Wirtschaftsforum: Wo erkennen Sie kraftwerksübergreifend derzeit die größten technologischen Fortschritte?

Alexander Schwab: Ein aktueller Forschungsschwerpunkt liegt sicherlich in der Weiterentwicklung von Pumpspeicherkraftwerken, um ihre Wirkungsgrade noch weiter zu steigern – auch wenn wir hier bereits auf Werte von deutlich über 80% kommen, was im Vergleich zu anderen Großspeichertechnologien natürlich gewaltig ist. Kürzlich haben wir das weltweit größte Prüflabor eröffnet, in dem wir den Betrieb von Pumpspeicherkraftwerken unter verschiedenen Umweltbedingungen möglichst realitätsgetreu simulieren können, um daraus wichtige Erkenntnisse zu ihrer weiteren Optimierung zu gewinnen. Ein anderes innovatives Themenfeld, das der Branche derweil unter den Nägeln brennt, liegt in der Automatisierung und Digitalisierung von Neubauten wie von bestehenden Kraftwerken.

Wirtschaftsforum: Welcher Nutzengewinn ergibt sich daraus?

Alexander Schwab: Neben der Langzeitoptimierung und zahlreichen Predictive Maintenance-Möglichkeiten liegt ein zentraler Vorteil sicherlich in der permanenten Überwachung der Betriebszustände des Kraftwerks. Wenn das Netz also beispielsweise einmal eine 10%ige Überlast erfordert, geben die digitalisierten Lösungen automatisch an, ob ein solcher Vorgang problemlos möglich ist, beziehungsweise ab welcher Dauer sich die nächste turnusmäßige Wartung dann um ein Jahr vorverschiebt. Damit vereinfacht sich eine Vielzahl der technischen und administrativen Abläufe.

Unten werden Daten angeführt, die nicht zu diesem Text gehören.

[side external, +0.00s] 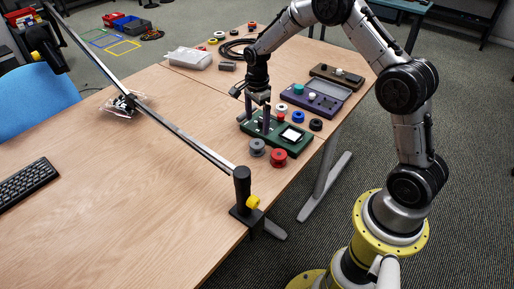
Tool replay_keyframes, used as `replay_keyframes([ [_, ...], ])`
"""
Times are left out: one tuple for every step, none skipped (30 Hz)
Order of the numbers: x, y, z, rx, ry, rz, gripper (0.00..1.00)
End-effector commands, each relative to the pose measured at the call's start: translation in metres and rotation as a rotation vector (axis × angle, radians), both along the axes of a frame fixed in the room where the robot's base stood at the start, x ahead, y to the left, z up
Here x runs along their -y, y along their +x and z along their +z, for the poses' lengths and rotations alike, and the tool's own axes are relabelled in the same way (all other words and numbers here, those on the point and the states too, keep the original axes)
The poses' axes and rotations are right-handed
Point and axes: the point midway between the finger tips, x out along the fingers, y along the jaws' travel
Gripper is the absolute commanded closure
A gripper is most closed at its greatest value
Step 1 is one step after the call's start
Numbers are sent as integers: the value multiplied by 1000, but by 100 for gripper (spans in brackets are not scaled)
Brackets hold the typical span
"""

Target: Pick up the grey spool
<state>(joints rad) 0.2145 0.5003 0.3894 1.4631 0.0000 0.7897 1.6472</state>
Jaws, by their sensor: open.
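The grey spool (257,147) stands upright on the wooden table at the near-left edge of a green case. A red spool (278,157) stands close to its right, nearer the camera. My gripper (258,120) points down over the left part of the green case (300,145), behind the grey spool in the picture. Its jaws are open, with the two fingers apart. The fingers are apart from the grey spool, which shows clear of them. Whether anything lies between the fingertips is too small to tell.
A black clamp post (242,188) with a long slanting bar stands in front. A purple case (316,102) and a brown case (337,78) lie behind. Small white, blue and black spools (315,125) sit near the green case.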

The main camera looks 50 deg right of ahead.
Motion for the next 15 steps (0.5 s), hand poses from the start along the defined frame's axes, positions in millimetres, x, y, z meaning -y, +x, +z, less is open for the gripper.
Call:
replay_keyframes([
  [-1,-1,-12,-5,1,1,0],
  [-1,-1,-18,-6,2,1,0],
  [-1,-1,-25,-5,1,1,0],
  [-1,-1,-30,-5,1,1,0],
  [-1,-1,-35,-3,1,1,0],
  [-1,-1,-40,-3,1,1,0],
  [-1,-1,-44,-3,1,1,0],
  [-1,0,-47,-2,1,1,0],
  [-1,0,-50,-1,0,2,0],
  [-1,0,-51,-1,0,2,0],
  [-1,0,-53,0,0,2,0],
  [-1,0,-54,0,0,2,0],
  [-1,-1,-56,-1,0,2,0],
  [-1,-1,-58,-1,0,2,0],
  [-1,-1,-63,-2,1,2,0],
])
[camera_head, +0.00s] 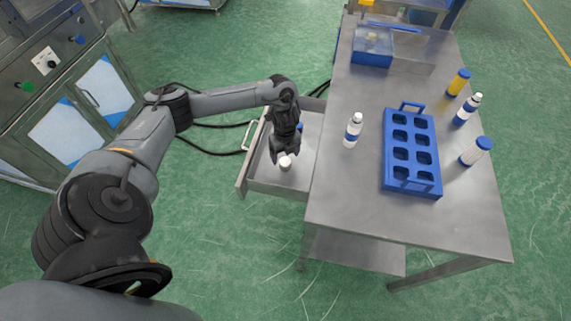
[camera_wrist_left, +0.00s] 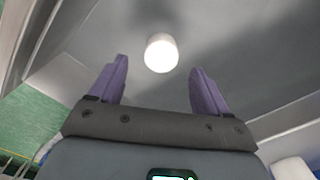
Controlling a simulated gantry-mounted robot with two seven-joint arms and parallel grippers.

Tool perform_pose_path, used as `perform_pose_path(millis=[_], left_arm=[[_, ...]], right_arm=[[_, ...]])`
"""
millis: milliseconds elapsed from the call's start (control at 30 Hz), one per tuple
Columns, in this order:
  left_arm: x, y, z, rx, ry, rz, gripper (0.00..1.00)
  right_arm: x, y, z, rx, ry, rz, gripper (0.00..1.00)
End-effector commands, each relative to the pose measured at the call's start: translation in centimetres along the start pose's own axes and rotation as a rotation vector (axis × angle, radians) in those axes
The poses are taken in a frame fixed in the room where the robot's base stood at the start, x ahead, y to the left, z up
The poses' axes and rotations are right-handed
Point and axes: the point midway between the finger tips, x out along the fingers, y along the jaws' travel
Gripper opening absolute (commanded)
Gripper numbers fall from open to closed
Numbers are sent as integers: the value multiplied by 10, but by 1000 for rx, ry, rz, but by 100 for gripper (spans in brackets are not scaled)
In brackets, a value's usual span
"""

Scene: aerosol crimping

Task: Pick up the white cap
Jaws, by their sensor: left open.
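The white cap (camera_head: 285,163) lies in the open drawer (camera_head: 262,186) at the left side of the metal table. In the left wrist view the white cap (camera_wrist_left: 161,53) shows ahead of the fingertips, roughly midway between them, on the grey drawer floor. My left gripper (camera_head: 281,155) is above the drawer, pointing down, just over the cap. In the left wrist view its two purple fingers (camera_wrist_left: 158,82) are spread apart with nothing between them. My right gripper is not in view.
The metal table (camera_head: 340,200) carries a blue rack (camera_head: 411,150), several bottles such as the near one (camera_head: 353,130), and a blue box (camera_head: 372,50) at the back. A control cabinet (camera_head: 60,95) stands at left.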

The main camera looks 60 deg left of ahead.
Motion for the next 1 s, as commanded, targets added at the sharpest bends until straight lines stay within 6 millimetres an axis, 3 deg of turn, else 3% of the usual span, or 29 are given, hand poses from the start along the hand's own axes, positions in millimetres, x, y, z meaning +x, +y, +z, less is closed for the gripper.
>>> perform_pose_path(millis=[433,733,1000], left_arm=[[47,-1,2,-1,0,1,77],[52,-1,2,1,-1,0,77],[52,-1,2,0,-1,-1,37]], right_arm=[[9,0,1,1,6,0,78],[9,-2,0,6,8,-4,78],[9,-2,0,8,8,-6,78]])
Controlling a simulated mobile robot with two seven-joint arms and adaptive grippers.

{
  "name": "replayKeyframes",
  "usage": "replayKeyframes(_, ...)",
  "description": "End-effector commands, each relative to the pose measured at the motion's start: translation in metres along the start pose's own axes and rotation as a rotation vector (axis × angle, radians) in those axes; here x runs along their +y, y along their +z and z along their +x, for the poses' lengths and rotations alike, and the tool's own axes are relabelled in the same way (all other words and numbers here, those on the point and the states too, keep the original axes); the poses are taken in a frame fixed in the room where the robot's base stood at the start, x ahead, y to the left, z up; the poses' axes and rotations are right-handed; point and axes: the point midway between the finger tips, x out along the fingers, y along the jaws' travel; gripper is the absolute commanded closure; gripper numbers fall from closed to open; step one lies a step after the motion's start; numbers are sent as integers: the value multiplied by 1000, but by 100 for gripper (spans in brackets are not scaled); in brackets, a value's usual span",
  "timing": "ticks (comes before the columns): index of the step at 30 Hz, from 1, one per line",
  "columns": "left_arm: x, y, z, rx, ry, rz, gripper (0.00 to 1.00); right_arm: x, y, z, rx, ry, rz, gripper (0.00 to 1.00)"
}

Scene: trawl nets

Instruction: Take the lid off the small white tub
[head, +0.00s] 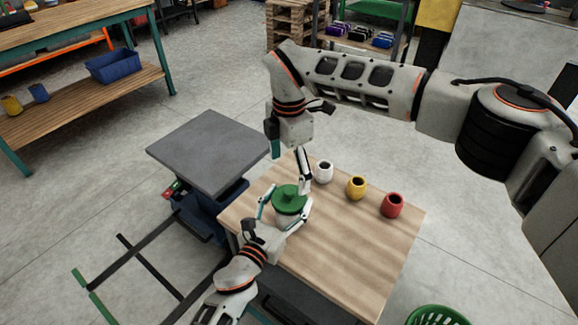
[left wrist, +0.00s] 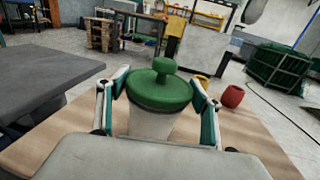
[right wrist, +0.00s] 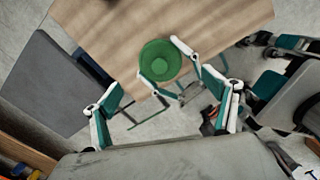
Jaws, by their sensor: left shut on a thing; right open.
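The small white tub (head: 287,221) stands at the left part of the wooden table, with a round green knobbed lid (head: 289,197) on top. In the left wrist view, the tub's white wall (left wrist: 150,124) shows below the lid (left wrist: 160,88). My left gripper (left wrist: 159,84) is shut on the tub, one finger on each side just below the lid. My right gripper (right wrist: 163,86) is open and empty above the lid, its fingers pointing down. In the right wrist view, the lid (right wrist: 160,60) lies ahead of the spread fingers and apart from them.
On the wooden table (head: 350,255) stand a white cup (head: 324,172), a yellow cup (head: 356,187) and a red cup (head: 392,205), right of the tub. A grey platform (head: 205,150) adjoins at the left. A green basket (head: 438,316) is on the floor. The table's front is clear.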

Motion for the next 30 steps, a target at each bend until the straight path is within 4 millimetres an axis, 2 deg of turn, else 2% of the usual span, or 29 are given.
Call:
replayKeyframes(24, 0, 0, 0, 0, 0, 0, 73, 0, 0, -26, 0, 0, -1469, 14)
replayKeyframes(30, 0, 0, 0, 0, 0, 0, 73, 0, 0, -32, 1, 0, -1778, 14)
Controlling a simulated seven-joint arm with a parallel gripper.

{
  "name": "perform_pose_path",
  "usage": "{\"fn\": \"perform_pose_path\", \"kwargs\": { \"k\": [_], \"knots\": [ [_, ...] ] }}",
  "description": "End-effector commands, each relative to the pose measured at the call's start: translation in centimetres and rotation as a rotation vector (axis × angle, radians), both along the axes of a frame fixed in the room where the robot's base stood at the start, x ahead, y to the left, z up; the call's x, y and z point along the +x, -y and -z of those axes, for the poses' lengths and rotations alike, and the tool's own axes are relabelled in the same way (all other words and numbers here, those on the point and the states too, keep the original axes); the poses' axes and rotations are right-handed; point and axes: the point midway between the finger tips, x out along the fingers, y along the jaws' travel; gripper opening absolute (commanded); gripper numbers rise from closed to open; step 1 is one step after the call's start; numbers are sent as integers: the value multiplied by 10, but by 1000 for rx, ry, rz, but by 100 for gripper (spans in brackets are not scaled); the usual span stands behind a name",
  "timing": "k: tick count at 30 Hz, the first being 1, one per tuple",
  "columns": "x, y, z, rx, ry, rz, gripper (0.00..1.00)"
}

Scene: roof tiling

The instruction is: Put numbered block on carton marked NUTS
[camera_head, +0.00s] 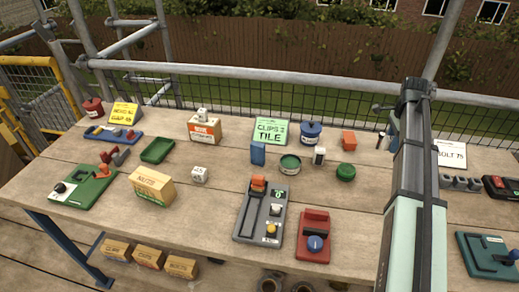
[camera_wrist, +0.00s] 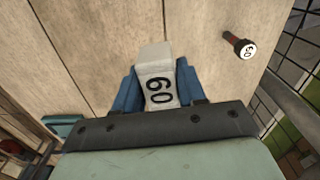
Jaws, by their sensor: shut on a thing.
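In the head view my gripper (camera_head: 393,126) is over the right part of the table, partly behind my arm, and the held block is hidden there. The tan carton marked NUTS (camera_head: 153,186) stands at the left front of the table, far to the left of my gripper. Its top looks bare. Another white numbered block (camera_head: 199,175) sits on the table just right of this carton.
An orange-labelled carton (camera_head: 204,131) with a small white block on top stands behind. A grey control box (camera_head: 247,222) and a red device (camera_head: 313,240) lie front centre. Scaffold rails run behind the table.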

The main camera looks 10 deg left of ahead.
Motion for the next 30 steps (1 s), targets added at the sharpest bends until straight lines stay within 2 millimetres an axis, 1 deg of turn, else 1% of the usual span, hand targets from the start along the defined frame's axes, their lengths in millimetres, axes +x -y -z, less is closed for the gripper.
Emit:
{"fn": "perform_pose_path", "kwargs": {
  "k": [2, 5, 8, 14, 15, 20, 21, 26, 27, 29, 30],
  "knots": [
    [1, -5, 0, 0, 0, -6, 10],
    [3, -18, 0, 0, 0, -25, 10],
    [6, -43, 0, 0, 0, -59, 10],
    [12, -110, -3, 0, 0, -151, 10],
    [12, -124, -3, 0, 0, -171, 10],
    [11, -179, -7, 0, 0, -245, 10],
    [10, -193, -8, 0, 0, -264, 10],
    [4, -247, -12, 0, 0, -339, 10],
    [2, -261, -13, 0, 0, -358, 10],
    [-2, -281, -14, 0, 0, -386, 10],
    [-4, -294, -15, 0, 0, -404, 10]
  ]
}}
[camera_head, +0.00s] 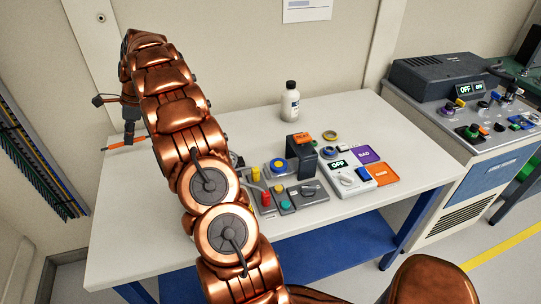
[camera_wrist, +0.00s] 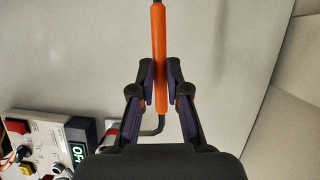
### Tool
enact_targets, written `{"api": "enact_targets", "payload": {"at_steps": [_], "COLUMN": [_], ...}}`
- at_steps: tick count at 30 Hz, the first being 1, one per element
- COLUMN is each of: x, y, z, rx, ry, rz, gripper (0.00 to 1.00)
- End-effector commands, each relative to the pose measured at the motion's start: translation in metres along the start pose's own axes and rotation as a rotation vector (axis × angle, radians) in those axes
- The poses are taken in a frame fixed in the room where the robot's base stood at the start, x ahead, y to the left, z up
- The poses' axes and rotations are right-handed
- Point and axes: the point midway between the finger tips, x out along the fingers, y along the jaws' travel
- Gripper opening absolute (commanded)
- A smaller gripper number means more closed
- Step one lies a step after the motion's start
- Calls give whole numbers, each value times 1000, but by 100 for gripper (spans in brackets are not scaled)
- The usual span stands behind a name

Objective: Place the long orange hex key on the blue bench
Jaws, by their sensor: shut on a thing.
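The long orange hex key has an orange sleeve (camera_wrist: 159,45) and a dark rod with a bent end. My gripper (camera_wrist: 161,80) is shut around the sleeve in the wrist view. In the head view, my gripper (camera_head: 131,138) is at the far left corner of the bench, with the orange key (camera_head: 120,145) below it. I cannot tell whether the key touches the top. The bench has a pale top (camera_head: 125,205) with blue legs and a blue lower shelf (camera_head: 330,248). My arm hides part of its middle.
A white bottle (camera_head: 290,102) stands at the back. Control boxes, a dark block (camera_head: 301,152), a display box (camera_head: 350,180) and purple (camera_head: 367,155) and orange trays (camera_head: 381,175) crowd the right half. The left part is clear. A grey console (camera_head: 470,120) stands at right.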

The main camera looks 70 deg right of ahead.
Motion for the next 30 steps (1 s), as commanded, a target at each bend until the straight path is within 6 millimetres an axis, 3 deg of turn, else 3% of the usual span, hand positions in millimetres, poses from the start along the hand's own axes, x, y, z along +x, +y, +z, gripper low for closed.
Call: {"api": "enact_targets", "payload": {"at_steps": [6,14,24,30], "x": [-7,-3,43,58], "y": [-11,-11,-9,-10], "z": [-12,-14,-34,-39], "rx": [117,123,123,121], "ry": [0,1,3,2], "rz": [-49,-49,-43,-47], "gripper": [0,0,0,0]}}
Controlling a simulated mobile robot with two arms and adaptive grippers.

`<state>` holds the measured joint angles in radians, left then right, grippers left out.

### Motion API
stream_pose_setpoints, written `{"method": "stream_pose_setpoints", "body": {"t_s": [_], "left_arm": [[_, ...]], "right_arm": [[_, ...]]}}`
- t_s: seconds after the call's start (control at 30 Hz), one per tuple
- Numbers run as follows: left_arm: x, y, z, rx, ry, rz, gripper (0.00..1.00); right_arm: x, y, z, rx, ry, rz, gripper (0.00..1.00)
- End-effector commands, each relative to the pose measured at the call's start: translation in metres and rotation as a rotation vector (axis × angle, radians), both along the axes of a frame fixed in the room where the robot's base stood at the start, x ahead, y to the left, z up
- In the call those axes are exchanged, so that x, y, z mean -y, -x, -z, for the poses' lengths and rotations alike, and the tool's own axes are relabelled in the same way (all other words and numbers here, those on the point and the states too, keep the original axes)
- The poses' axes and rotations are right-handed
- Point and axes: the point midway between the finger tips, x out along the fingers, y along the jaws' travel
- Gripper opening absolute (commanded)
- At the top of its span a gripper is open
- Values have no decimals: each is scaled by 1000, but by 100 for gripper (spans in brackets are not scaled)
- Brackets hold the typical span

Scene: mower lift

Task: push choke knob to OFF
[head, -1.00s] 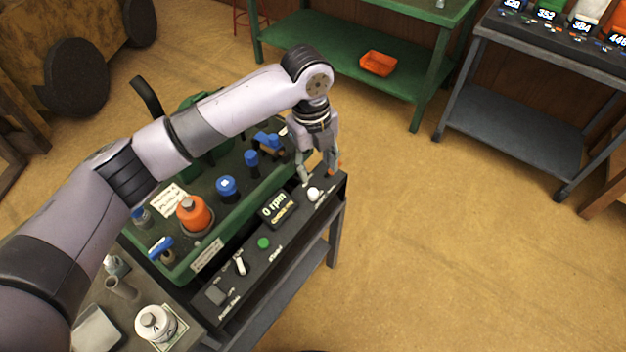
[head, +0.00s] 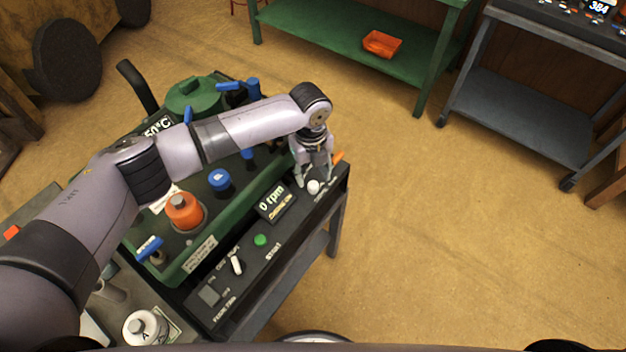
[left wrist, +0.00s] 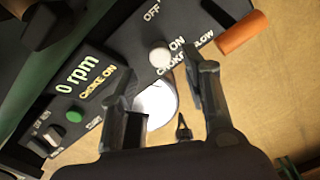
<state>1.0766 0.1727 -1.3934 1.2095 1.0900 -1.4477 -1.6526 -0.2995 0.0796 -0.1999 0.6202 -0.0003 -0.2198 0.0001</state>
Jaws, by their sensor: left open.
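The choke knob (head: 313,187) is a small white round knob on the black control panel (head: 215,270), near its right end. In the left wrist view the knob (left wrist: 160,56) sits by the ON label, with OFF (left wrist: 152,11) printed further up. The small display (left wrist: 85,78) reads 0 rpm and CHOKE ON. My left gripper (head: 315,179) is open, its fingers pointing down at the knob. In the left wrist view the knob shows between and just beyond the fingertips (left wrist: 163,72); I cannot tell whether they touch it. My right gripper is not in view.
An orange lever (left wrist: 243,33) sticks out beside the knob, close to one finger. The panel also carries a green button (head: 260,240) and a white switch (head: 237,265). The green machine (head: 190,265) with blue handles and an orange cap (head: 183,210) stands behind. Open floor lies right.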

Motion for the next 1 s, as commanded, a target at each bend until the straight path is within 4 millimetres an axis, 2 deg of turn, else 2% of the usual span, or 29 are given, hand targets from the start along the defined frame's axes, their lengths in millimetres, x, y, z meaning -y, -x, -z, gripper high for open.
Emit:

Wirtschaftsforum: Denkt man an den Energie-Mix der Zukunft, sind die ersten Assoziationen oftmals Windenergie und Solarkraft. Welche Rolle wird vor diesem Hintergrund den Wasserkraftwerken zufallen?

Alexander Schwab: Ich sehe eine Renaissance der Wasserkraft auf uns zukommen, weil sie gerade im Hinblick auf den enormen Ausbau der Wind- und Solarkraftwerke von enormer Bedeutung für die Netzstabilität ist. Denken Sie dazu nur an die berüchtigte Dunkelflaute: Denn wenn es nachts windstill ist, können weder Windräder noch Solarzellen Strom erzeugen. Ohne bedeutende Speicherkapazitäten, die eine solche Situation auffangen können, käme es nun also zu erklecklichen Netzausfällen. Die zugrundeliegende Stabilität des Netzes beruht heute jedoch auf dem Dauerbetrieb von Gas-, Kohle- und (in vielen Ländern weiterhin) Nuklearkraftwerken – alles Technologien, aus denen man nun aussteigen will. Die einzige Ersatzmöglichkeit aus dem Bereich der erneuerbaren Energien, mit denen das Netz auch unter diesen Bedingungen stabil bleibt, liegt in Wasserkraftwerken dank ihrer nachhaltigen Energieerzeugung, beziehungsweise in Pumpspeicherkraftwerken dank ihrer Speicherfähigkeit. Auch die Statistiken der International Energy Agency sprechen eine überdeutliche Sprache: Denn wenn die Energieversorgung eines Landes zu etwa 20% aus Solar- und Windkraft bereitgestellt wird, sind laut diesen Daten bereits massive Investitionen in die Netzstabilität erforderlich, was sich unter anderem durch Pumpspeicherkraftwerke erreichen lässt. Damit zeigt sich: In einer grünen Zukunft führt kein Weg an der Wasserkraft vorbei.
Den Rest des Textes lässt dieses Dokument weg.